• STATED TASK: Copy only this range: the line with "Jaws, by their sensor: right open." through the final line of the material, inclusive at both ends.

• PROVIDED RECORDS:
===
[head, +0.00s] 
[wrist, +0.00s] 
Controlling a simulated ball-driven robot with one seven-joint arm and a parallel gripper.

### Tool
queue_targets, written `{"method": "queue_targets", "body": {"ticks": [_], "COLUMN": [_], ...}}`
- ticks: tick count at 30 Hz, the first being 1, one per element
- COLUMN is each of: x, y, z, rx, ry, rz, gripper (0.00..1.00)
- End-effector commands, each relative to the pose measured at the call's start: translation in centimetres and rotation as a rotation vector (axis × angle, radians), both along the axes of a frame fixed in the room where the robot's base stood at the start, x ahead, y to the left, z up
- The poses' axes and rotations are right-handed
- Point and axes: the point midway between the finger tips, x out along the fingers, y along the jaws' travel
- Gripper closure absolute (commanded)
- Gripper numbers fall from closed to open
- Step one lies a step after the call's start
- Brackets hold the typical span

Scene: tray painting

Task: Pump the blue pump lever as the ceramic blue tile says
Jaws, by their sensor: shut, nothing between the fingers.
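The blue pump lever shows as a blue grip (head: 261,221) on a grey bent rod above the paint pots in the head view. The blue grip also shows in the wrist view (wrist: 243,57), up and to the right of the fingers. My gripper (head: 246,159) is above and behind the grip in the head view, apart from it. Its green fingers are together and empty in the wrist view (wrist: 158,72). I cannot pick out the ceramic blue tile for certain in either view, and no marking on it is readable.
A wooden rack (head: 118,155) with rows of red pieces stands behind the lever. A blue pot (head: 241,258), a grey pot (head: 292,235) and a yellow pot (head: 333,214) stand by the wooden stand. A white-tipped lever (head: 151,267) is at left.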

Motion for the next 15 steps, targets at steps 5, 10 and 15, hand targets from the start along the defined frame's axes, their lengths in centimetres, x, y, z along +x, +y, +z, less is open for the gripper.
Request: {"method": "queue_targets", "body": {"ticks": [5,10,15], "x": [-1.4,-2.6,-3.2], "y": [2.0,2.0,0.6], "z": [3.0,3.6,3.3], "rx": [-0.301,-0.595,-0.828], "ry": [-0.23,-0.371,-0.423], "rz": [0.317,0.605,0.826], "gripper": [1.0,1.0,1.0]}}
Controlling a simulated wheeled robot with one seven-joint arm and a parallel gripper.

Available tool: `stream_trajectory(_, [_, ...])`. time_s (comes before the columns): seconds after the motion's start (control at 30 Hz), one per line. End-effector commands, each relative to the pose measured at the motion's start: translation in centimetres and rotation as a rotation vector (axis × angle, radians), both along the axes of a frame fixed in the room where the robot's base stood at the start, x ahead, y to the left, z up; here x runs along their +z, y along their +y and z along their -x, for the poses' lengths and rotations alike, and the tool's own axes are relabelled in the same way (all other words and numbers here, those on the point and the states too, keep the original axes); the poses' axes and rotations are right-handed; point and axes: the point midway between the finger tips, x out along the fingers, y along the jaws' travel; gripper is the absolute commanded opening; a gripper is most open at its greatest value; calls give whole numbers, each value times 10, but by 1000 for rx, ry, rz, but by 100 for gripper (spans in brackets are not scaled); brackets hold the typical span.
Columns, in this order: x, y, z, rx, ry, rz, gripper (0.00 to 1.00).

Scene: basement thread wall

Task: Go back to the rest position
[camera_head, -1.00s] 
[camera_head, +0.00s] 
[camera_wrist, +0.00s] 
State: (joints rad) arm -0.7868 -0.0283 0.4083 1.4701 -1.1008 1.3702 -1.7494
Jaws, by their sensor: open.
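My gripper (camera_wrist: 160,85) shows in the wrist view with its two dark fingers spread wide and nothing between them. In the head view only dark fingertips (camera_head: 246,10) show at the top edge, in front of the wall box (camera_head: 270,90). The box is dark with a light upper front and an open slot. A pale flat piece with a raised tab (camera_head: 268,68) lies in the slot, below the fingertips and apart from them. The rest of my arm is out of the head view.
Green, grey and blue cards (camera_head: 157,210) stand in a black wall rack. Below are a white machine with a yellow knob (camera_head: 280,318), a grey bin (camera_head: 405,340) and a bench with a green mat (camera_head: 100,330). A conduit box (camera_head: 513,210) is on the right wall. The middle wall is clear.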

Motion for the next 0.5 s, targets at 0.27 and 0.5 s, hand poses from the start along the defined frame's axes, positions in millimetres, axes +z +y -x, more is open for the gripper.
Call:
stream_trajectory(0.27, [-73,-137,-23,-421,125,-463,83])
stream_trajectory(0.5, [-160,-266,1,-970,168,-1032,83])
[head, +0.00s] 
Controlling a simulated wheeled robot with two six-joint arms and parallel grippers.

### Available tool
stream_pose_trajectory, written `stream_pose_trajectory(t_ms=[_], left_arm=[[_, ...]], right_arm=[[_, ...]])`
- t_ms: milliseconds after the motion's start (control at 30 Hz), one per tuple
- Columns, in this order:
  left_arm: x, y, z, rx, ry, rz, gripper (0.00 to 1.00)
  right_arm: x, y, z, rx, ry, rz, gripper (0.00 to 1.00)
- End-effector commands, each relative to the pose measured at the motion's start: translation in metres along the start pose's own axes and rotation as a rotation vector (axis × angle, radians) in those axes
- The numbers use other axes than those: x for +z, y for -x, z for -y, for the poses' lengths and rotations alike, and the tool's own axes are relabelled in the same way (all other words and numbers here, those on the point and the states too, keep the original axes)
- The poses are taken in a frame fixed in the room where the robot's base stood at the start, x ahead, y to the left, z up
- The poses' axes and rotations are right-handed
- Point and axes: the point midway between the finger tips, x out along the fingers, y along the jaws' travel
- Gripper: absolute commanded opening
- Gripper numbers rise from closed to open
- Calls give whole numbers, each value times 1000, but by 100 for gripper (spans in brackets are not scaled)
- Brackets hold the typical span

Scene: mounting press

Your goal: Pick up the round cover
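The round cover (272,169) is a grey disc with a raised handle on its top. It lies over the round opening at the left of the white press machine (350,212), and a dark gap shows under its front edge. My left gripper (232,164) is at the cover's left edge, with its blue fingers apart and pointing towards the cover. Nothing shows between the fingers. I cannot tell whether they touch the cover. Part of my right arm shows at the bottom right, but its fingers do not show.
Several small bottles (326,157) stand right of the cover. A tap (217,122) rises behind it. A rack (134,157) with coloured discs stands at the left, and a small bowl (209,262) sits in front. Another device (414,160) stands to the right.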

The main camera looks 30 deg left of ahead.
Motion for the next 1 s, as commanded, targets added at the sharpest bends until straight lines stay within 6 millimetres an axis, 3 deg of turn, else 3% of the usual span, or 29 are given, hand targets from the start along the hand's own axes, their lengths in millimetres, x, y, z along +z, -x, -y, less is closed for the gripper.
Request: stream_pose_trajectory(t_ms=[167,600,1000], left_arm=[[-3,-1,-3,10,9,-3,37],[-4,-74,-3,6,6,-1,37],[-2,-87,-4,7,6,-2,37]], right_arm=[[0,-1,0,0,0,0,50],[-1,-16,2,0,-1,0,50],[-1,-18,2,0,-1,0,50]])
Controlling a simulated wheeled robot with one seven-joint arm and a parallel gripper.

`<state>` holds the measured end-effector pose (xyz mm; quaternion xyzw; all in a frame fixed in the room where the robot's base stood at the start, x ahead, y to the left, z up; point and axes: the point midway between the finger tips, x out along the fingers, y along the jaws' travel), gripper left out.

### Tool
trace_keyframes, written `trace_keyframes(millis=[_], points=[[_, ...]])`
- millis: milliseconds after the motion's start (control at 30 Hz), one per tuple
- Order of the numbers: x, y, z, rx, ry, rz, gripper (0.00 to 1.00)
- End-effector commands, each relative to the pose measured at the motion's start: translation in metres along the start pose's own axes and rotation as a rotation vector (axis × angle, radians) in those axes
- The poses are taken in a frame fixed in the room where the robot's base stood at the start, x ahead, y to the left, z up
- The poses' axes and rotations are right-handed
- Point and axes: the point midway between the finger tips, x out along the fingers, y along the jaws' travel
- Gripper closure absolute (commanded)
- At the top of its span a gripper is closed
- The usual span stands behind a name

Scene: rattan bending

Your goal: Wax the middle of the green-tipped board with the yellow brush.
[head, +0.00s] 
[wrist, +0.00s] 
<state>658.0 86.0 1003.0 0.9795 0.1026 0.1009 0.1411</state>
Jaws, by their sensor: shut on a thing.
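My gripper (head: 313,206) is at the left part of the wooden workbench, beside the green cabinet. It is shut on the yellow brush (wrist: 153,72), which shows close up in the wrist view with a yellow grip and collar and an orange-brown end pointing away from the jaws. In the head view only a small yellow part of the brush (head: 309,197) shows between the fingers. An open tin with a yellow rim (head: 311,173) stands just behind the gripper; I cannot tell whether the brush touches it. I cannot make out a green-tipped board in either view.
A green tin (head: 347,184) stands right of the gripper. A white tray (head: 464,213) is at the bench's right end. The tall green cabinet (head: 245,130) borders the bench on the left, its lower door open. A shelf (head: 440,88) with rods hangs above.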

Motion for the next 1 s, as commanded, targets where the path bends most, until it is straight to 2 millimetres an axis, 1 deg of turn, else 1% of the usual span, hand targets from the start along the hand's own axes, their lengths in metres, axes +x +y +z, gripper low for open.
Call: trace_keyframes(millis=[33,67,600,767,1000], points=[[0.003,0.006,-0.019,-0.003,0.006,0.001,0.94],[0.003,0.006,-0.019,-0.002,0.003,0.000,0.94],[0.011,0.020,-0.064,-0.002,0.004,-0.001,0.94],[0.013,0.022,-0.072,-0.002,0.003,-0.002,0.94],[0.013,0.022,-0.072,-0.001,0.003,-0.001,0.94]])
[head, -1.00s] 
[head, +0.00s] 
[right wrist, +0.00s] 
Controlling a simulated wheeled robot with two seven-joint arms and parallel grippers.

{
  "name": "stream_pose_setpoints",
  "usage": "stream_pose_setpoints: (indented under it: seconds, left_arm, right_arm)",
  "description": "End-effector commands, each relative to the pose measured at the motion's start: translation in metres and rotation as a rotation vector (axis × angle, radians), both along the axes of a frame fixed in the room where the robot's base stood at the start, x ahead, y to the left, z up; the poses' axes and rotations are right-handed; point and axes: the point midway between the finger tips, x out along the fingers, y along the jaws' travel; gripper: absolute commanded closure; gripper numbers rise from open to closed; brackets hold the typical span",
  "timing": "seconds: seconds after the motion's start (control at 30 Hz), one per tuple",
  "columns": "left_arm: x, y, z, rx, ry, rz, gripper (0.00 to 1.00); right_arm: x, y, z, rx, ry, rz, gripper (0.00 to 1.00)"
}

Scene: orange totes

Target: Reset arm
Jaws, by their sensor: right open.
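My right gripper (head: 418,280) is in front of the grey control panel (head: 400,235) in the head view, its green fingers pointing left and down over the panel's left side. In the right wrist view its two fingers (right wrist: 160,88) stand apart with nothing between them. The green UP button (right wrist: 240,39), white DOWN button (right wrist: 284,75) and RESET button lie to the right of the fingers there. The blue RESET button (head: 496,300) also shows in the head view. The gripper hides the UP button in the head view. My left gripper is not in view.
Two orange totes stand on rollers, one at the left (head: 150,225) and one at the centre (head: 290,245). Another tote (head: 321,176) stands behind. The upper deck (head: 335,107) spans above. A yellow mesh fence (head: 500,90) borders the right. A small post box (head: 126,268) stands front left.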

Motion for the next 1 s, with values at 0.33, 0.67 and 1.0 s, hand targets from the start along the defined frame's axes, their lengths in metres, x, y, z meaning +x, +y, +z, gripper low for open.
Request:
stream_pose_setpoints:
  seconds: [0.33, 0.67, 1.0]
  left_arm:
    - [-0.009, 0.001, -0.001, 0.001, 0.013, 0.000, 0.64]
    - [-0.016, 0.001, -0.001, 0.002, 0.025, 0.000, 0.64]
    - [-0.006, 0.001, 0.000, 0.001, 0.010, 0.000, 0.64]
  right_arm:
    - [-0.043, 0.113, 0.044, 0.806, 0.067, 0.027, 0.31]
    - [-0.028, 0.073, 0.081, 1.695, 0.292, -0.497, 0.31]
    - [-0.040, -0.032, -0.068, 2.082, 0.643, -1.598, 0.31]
===
• SOLUTION:
Jaws, by their sensor: right open.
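My right gripper (head: 418,280) is in front of the grey control panel (head: 400,235) in the head view, its green fingers pointing left and down over the panel's left side. In the right wrist view its two fingers (right wrist: 160,88) stand apart with nothing between them. The green UP button (right wrist: 240,39), white DOWN button (right wrist: 284,75) and RESET button lie to the right of the fingers there. The blue RESET button (head: 496,300) also shows in the head view. The gripper hides the UP button in the head view. My left gripper is not in view.
Two orange totes stand on rollers, one at the left (head: 150,225) and one at the centre (head: 290,245). Another tote (head: 321,176) stands behind. The upper deck (head: 335,107) spans above. A yellow mesh fence (head: 500,90) borders the right. A small post box (head: 126,268) stands front left.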

Motion for the next 1 s, with values at 0.33, 0.67 and 1.0 s, hand targets from the start along the defined frame's axes, their lengths in metres, x, y, z meaning +x, +y, +z, gripper low for open.
Request:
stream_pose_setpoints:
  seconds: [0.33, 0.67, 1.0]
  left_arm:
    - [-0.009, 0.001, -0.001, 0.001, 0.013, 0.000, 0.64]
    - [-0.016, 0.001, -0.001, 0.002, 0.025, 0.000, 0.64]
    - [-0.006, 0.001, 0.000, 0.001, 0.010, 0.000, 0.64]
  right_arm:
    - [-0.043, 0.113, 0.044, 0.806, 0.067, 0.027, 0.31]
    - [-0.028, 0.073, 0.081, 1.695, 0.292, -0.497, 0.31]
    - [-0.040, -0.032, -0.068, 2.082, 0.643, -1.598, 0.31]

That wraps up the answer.